MP3 DEcoder?

I know nVidia had the coding contest before with the CUDA-enabled LAME encoder…but I’m playing with an application now that needs to do MP3 decoding, and given that (from what I’ve read) all MP3 decoders should produce the same output, I wondering if anyone had implemented a CUDA-accelerated MP3 decoder.

If not, does anyone know if this would even be possible/worthwhile?

MP3 decoding is pretty quick as it is… and people usually only need to decode in real time. What’s this for?

Signal analysis on audio data…I’ve got some code that analyzes audio data in a wav file and computes some statistics on it. However, as the program runs now, it has to use LAME to decode the MP3 file to WAV first before the analysis can be run. I’m currently porting the analysis code to CUDA which I think will speed up the process significantly, but I thought that if I could also decode the MP3 on the device, I could get a better speedup since I would need to transfer less data to the card for each file.

I checked out the MP3 format on wikipedia. Apparently it’s encoded as a series of frames, but the frames have to be decoded sequentially (state is kept). I suppose you could use a whole block to cooperatively decode a frame, but there’s not enough meat to split the task across a whole GPU. Easiest thing would be to keep the code single-threaded and decode a few thousand files at once. For you, this may make sense. (I don’t think anyone else would need it, but… :) )

It probably wouldn’t be that hard to take single-threaded CPU source code and convert it to CUDA in that embarassingly parallel way.

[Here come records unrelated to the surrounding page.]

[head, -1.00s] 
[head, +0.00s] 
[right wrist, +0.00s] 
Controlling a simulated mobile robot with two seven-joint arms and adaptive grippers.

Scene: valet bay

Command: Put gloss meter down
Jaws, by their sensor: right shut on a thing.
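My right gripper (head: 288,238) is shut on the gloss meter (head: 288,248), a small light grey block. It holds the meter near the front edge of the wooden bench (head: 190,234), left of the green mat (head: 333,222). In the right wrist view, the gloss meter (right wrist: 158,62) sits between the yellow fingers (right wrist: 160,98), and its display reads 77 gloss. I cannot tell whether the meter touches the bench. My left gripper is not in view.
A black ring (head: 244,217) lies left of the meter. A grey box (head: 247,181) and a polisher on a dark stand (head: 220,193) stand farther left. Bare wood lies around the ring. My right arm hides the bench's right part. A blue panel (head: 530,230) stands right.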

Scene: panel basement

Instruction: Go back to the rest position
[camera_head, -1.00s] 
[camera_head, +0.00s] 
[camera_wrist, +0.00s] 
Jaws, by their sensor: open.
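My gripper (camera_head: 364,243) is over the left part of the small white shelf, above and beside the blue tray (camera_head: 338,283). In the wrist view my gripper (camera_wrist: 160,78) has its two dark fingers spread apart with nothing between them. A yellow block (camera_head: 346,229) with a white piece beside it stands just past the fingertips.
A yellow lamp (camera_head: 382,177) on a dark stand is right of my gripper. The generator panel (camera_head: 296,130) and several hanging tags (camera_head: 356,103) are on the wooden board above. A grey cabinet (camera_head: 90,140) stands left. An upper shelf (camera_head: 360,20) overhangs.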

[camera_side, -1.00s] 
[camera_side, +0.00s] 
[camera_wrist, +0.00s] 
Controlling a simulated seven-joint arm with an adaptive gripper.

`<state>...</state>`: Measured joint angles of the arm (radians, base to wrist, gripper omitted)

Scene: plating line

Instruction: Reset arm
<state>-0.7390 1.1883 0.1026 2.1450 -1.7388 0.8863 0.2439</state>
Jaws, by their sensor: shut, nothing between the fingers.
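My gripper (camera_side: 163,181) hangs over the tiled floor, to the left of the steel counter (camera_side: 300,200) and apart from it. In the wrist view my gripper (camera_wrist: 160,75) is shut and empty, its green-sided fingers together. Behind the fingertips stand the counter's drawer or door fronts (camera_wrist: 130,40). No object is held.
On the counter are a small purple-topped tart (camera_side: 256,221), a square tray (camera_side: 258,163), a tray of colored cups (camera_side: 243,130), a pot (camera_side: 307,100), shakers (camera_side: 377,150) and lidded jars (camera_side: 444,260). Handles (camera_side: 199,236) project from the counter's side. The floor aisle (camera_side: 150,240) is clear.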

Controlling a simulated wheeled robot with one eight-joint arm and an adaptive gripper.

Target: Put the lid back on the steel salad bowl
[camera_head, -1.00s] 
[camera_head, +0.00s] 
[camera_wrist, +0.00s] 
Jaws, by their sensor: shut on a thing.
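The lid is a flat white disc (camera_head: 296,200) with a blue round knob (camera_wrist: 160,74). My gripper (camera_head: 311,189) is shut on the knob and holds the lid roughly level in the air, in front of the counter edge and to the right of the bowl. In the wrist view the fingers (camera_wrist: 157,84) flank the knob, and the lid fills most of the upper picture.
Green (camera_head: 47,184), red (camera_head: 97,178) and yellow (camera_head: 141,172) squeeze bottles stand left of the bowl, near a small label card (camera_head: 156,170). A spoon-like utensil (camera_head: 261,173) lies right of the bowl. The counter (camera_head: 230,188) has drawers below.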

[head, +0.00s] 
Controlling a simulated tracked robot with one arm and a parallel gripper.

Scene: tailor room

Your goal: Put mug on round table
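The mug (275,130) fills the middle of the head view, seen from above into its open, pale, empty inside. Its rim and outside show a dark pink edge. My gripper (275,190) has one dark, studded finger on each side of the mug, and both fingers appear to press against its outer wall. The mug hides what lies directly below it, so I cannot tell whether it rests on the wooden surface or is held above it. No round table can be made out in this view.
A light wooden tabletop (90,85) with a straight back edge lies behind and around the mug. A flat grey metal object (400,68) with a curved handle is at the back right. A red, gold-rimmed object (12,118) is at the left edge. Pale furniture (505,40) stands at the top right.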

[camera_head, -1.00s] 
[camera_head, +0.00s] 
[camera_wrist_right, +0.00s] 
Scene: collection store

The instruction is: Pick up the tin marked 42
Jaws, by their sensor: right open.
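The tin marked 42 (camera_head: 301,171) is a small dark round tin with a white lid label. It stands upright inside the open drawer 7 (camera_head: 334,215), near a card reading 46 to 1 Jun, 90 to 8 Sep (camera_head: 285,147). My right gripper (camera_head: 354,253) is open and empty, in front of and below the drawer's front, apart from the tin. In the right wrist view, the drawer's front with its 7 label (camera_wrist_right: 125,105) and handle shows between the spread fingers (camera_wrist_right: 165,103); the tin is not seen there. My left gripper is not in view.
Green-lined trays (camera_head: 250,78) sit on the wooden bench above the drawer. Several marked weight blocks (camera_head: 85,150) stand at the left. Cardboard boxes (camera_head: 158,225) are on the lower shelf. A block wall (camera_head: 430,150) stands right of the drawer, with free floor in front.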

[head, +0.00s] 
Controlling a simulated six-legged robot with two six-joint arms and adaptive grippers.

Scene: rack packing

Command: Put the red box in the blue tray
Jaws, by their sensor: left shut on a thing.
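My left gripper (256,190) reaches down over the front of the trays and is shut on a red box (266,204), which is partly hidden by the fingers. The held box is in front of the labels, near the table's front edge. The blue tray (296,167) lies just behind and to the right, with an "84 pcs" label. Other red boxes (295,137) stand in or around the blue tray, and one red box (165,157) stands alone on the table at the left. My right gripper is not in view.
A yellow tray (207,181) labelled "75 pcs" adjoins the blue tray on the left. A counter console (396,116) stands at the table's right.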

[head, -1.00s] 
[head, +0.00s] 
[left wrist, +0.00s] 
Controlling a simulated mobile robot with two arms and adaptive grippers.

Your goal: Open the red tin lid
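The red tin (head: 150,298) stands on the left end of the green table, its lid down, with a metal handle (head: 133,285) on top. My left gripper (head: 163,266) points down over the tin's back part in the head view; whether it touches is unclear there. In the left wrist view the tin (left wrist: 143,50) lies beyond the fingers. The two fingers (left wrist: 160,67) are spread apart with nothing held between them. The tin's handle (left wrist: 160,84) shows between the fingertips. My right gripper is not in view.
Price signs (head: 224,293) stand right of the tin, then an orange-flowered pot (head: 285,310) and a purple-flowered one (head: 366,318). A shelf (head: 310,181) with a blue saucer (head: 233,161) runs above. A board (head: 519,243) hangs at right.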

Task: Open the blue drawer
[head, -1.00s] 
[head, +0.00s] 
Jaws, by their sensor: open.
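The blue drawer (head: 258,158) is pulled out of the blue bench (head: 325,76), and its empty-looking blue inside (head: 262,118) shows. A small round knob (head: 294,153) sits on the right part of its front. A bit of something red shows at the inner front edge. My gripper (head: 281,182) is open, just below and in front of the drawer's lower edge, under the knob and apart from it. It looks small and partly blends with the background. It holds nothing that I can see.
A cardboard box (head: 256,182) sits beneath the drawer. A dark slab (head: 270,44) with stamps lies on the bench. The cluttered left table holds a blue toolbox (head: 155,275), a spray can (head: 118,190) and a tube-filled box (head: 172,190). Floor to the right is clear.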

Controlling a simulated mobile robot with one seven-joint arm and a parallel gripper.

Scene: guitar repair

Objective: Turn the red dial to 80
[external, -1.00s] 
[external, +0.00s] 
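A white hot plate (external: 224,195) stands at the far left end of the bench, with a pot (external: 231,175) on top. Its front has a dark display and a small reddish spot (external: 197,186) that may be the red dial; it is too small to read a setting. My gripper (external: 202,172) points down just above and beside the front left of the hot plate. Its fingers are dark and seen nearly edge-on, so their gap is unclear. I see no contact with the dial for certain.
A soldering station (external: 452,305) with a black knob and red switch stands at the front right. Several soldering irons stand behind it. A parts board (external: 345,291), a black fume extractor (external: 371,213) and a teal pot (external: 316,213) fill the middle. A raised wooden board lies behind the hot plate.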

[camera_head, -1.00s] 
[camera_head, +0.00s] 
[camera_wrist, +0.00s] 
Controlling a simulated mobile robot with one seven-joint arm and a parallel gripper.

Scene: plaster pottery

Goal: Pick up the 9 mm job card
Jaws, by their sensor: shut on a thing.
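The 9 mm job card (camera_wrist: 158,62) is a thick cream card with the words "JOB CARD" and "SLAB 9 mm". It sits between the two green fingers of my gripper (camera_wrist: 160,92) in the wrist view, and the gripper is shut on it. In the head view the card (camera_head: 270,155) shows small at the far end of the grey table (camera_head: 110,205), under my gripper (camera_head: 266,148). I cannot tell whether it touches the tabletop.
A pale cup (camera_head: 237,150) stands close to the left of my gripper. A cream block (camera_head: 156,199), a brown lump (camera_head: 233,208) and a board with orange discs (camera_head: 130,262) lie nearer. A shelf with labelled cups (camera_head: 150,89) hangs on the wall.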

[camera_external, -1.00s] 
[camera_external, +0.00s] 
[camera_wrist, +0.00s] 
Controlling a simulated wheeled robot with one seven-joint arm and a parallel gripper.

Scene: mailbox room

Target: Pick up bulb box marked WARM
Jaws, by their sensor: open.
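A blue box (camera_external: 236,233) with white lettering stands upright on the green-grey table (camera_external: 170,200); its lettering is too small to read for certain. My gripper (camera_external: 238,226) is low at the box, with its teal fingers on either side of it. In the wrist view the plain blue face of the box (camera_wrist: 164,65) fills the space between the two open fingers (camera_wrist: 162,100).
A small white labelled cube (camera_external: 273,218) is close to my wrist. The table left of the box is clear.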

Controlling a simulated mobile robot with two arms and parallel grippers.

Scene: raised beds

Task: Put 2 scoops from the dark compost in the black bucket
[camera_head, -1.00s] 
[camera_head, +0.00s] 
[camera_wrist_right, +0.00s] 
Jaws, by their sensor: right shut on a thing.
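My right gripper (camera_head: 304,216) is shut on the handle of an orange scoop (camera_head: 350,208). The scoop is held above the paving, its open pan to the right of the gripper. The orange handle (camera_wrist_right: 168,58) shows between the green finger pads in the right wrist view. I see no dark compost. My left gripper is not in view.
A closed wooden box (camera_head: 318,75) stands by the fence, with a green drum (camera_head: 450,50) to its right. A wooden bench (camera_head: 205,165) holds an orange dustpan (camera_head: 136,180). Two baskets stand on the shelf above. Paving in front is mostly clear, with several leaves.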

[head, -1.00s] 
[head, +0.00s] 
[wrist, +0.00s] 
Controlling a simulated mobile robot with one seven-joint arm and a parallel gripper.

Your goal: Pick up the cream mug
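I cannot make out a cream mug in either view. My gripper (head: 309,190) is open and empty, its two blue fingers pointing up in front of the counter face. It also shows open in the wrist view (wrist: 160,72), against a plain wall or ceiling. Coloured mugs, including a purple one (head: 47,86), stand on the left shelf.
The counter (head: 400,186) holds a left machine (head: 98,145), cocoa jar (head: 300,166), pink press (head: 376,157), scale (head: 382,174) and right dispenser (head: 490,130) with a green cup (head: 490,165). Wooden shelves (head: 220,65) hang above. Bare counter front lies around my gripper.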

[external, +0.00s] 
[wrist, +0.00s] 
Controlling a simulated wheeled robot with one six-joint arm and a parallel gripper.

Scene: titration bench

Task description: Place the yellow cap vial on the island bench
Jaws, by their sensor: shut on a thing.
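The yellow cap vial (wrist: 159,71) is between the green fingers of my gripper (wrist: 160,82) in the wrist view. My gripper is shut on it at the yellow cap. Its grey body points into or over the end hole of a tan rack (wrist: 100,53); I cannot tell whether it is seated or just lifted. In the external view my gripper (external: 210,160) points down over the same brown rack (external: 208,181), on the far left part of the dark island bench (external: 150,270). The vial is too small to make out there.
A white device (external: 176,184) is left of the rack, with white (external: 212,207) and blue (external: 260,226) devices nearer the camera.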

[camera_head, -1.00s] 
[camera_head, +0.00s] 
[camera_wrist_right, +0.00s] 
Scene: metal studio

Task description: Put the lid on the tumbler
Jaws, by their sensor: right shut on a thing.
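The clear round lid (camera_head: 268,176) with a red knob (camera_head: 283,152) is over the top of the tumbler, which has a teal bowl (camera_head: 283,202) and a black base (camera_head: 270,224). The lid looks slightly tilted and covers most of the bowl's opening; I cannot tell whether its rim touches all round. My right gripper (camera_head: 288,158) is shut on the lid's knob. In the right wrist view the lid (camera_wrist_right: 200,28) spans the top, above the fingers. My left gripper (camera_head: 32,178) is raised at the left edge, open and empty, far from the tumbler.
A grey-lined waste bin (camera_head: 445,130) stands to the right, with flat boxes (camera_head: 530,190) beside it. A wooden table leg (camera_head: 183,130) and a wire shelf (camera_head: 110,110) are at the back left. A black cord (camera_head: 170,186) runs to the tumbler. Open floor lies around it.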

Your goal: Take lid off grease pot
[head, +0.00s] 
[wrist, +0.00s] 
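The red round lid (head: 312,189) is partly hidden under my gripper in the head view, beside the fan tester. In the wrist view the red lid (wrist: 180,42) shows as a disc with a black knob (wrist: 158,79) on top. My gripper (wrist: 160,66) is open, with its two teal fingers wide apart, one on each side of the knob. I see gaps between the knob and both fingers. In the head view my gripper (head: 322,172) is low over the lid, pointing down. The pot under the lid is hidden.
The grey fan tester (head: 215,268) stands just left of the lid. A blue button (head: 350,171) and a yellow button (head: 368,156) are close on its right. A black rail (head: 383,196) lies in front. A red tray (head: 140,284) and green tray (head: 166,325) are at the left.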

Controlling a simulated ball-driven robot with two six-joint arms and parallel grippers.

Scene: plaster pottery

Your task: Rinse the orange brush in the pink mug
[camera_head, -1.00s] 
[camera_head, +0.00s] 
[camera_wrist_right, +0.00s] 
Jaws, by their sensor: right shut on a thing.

I’m actually doing something similar with another audio codec.

If this statement were true, there would be no skipping or random access possible when replaying an MP3 file.

I don’t think it’s sequential for the entire file, but sequential for a block of frames. Thus, the block needs to be decoded serially, but the blocks themselves might be able to be decoded in parallel.

alex, I think you’re right about just doing the files that way…what I might do is read a group of files (say, 10-20) at a time onto the card, and decode them as needed for processing. Perhaps that could hide a bit of the transfer latency from host->device.

Good point. Ok, I don’t know how MP3s work. But wikipedia said this: “This sequence of frames is called an elementary stream. Frames are not independent items (“byte reservoir”) and therefore cannot be extracted on arbitrary frame boundaries.”

I don’t know if there’s some unit bigger than the frame that is independent, of if winamp just starts off with a few guessed parameters, plays through a few frames until the errors stabilize, and turns on the audio.

Well, in the trivial CUDA implementation, you’d read in a thousand files (btw, are they all the same length?), decode them all in one kernel run, storing the PCM in the 1GB of DRAM that you have, and then slowly use them.

I need to do CUDA-accelerated MP3 decoder too.
how about your project ? what can be offload to GPU?

I never quite got around to this, but I did a bit of preliminary testing, and I found that decoding the MP3 actually took something like 99% of the computational time for the function to run (the CPU version of libofa, linked below).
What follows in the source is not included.